Turned Out Nice Again
Page 21
Rediffusion had Lord Goodman as their libel lawyer. His eyes lit up, because Private Eye had been very nasty about him. He was well on the shit list. He said to me ‘Well done, we can close the buggers down now. You’ll get so much money for this.’ I said ‘I don’t want to close them down, that would be a very wrong thing to do, in my opinion.’ He was very upset with me. He said ‘Well, you can do what you like, write your own apology and name any charity you like and I will guarantee that the apology goes in. That’s what happened.9
Shortly after the disaster of Stars and Garters, Allan moved to become an executive producer (special projects), as Eric Maschwitz had been after his departure from the BBC. American musician/producer Buddy Bregman came in from the BBC to take over Rediffusion’s LE programmes. Best known as an arranger and producer for the Verve label, particularly his work with Ella Fitzgerald, Bregman had joined the BBC in early 1964, after producing some successful TV specials in Europe. His impeccable contacts earned him the acceptance of his fellow producers, including Terry Henebery. ‘He’d been brought in, this great whiz-kid from America,’ Henebery says. ‘Buddy got some great stuff going – he got all these artists coming in from America, these cabaret artists.’10 Unfortunately for his reputation, there were other areas where the existing BBC staff were ahead of him:
We used to go down and have a right laugh watching him direct. He’d be smoking a pipe in the gallery, he’d have a score out and he’d be saying to the vision mixer ‘And four,’ and the vision mixer would say ‘I can’t take camera four.’ He’s doing it by audio, he’s not looking at the monitors. He was accurate to the tee, but he wasn’t watching the previews, the guys hadn’t got the shots up. It was hysterical.11
One of the highlights of Bregman’s time in charge of entertainment at Rediffusion was Hippodrome, a lavish variety series produced in the gigantic studio five at Wembley, which ran through the autumn of 1966. As a co-production with the US network CBS, the show was produced using two sets of cameras, one in 405-line monochrome for the UK viewers, another in 525-line colour for US transmission. The other advantage of US input was that the show could call on major stars from the other side of the Atlantic. One edition, featuring a troupe of footballing dogs among the turns, was hosted by the unlikely figure of Woody Allen.

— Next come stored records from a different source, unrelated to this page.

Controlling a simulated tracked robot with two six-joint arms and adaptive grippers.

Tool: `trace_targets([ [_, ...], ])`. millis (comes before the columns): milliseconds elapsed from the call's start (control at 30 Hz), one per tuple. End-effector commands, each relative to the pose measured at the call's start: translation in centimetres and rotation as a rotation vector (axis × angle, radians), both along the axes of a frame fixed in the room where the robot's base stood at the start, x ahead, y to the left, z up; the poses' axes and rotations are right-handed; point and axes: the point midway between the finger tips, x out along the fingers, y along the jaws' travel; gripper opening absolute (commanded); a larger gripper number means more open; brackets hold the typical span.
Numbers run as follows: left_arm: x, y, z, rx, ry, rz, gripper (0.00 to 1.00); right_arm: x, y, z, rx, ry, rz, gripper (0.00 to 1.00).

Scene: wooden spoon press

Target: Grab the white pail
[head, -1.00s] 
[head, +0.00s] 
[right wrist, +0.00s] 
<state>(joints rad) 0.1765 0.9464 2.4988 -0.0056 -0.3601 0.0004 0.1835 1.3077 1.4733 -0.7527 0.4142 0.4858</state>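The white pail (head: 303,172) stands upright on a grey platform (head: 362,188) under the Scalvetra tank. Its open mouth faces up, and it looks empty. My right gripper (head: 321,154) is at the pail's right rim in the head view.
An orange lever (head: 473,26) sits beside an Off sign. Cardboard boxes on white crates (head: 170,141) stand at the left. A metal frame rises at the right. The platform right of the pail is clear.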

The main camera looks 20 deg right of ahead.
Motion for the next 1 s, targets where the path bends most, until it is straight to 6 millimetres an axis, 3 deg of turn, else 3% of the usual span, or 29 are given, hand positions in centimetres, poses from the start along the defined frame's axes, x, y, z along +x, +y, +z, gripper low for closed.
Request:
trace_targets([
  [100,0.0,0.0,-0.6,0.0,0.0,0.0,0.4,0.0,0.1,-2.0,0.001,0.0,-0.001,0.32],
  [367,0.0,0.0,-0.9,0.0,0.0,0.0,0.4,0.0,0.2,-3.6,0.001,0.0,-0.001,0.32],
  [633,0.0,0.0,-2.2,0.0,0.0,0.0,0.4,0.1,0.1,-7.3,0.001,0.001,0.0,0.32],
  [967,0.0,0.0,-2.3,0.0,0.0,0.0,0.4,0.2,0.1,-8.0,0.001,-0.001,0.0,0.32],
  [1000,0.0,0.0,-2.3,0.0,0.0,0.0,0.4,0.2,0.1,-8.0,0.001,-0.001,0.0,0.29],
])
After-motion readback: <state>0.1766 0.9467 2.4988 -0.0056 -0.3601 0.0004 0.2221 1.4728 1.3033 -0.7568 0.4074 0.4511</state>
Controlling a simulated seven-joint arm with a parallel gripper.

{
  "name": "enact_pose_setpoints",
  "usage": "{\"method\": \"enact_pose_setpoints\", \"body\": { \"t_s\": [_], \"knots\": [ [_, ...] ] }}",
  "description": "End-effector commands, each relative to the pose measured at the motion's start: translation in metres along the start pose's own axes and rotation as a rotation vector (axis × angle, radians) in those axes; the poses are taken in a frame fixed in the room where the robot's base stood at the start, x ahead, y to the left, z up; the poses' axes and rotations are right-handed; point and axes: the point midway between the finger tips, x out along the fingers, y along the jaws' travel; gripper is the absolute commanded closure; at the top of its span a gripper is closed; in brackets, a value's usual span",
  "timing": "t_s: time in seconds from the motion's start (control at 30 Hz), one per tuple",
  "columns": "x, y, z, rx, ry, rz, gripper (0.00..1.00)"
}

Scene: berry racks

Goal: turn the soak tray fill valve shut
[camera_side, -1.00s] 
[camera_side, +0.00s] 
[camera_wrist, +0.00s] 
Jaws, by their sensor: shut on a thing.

Less glorious was Rediffusion’s decision to poach singer Kathy Kirby from the BBC, where she had her own series, in a deal engineered by her manager, ex-bandleader Bert Ambrose. Sir Bill Cotton remembers how he found out that she was leaving:
I got to hear of it on the last show that she did in a series. I thought we were going to do another series. The number one cameraman told me ‘Well, that’s the last we’re going to see of her, then, Bill.’ ‘What do you mean?’ ‘She’s going to Rediffusion. I’ve got a mate who’s a cameraman there and her show’s on their schedule.’ So, I went into her dressing room, and the three of them [Kirby, Ambrose and her agent Sidney Grace] were standing there. I said ‘Is it true that you’re going to Rediffusion?’ She looked at Sidney Grace, then she looked at Bert, and they looked at each other and then they looked down. I said ‘Well, it’s perfectly obvious that the answer’s yes. Thanks very much,’ and I walked out.12
In the event, the Rediffusion deal fell apart before the show could be made, and Kirby’s old BBC slot had been filled. By the end of its time as an ITV franchise holder in 1968, Rediffusion had almost given up on LE, and was once again subcontracting its entertainment output, this time to David Frost’s company, David Paradine Productions. This link brought in the Ronnie Corbett sitcom No, That’s Me Over Here and the proto-Monty Python sketch series At Last the 1948 Show, starring John Cleese, Graham Chapman, Marty Feldman and Tim Brooke-Taylor, with ‘the lovely’ Aimi MacDonald.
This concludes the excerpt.